- 7 years ago
- Wedding: December 2016
Ok. I need some advice. I’d really love some feedback on a FMIL issue I’m having. A little backstory: I love my future in laws, but sometimes, you have to take them with a grain of salt. I’m not saying this to be mean, but they can be abrasive at times without knowing. Not just to me, complete strangers! I’ve been to Macy’s, the grocery store, a hair salon, etc on several occasions with my FMIL and she was so bossy and abrasive with the salepeople, I was completely embarassed. I wanted to wear a sign that said “I’m not actually related to this person”. LOL. She just doesn’t realize how she comes across. However, I have found good qualities in both of my fiance’s parents, and try just to focus on those qualities. For instance, my FMIL worries about everyone almost to the point of hysteria, but I know that this is because she cares so much.
However, that “care” has worked it’s way into the wedding planning a bit, and here’s how. She has been relatively quiet about the planning process, as my fiance’s parents are VERY traditional, and do not want to donate any money to the wedding. My fiance has asked several times, as my family and both myself and the groom are contributing, and the stand firm. Which is fine, that’s their perogative. However, no money donated = no say on how the wedding pans out, correct? She has followed this rule up until the cake.
My fiance and I are planning a trip to my hometown in a few days (where we are getting married) to take care of some wedding things, including cake tastings. Ever since my fiance told her this, I’ve been getting huge emails from her concerning the cake. Long story short, it’s in that sort of bossy tone she isn’t aware of, and is informing me that she’s made several calls around MY HOMETOWN to find a traditional Puerto Rican Rum cake (PR is where my fiance’s family is from), and she called each bakery, and provided me with the information for these bakeries. Which was, nice of her, but not necessary. It was then followed up by lots of instructions on how the cake should look and taste, and that the worst thing at a wedding is a cake that is dry and doesn’t taste good, and that she called one of the bakeries to schedule an appt for us, and that the lady there does sugar flowers, and that these are traditional and very beautiful…and on and on…
I’m not offended that she’s trying to help, please do not get me wrong…it’s just the tone that she uses. And quite frankly, yes, I feel a little cornered now, that if I don’t pick this very specifically flavored cake, that my fiance’s whole family will be up in arms. Even my fiance is suddenly very opinionated about the cake, and his opinions mirror everything ver batem that his mother is saying, so I know she’s been talking to him about this obsessively, which makes me feel uncomfortable. I COMPLETELY RESPECT that this is something that is traditional and important to them…and I have no problem adding, say, a tier of that flavor. But I just do not like the way this is being handled at all. And my fiance defends his mom, of course.

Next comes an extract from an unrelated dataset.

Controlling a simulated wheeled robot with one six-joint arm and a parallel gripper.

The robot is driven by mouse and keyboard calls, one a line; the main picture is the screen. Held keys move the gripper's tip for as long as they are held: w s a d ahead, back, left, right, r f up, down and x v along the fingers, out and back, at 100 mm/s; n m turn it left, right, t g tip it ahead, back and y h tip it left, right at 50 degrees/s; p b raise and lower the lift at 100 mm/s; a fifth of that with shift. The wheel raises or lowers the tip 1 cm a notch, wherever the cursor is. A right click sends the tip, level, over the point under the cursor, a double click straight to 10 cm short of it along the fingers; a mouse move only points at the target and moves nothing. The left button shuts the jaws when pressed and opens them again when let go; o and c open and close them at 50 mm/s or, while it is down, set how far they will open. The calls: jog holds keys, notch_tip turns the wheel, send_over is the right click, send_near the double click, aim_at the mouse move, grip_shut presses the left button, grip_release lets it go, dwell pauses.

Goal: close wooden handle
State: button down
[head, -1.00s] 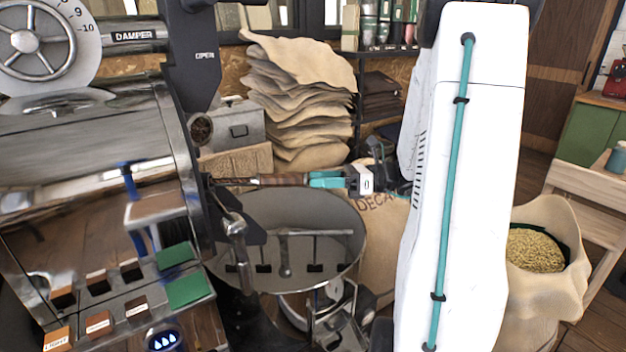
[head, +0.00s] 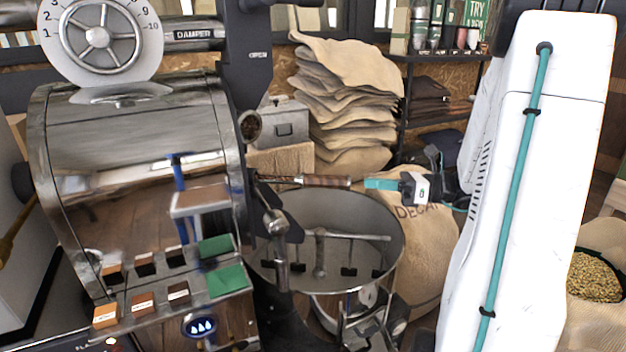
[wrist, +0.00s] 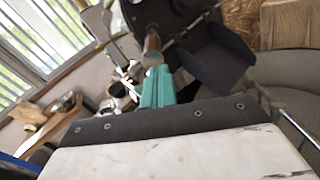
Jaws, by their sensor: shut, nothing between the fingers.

Without reading you all the emails, it’s hard to convey the tone she’s using, and the pressure I feel from my FMIL about the cake. I want to act graciously for her help, but I really don’t want her help! I already had done extensive research on the best cake bakeries in town, and NONE of these new bakeries she’s insisting on are on my list. Is this wrong of me??? Am I totally out of line??? If my fiance’s parents want to gift us this cake, then it can be made of whatever their heart’s desire!! But when my groom and I are paying for the cake, these kinds of suggestions (which are feeling like demands to be QUITE honest) seem a little out of line.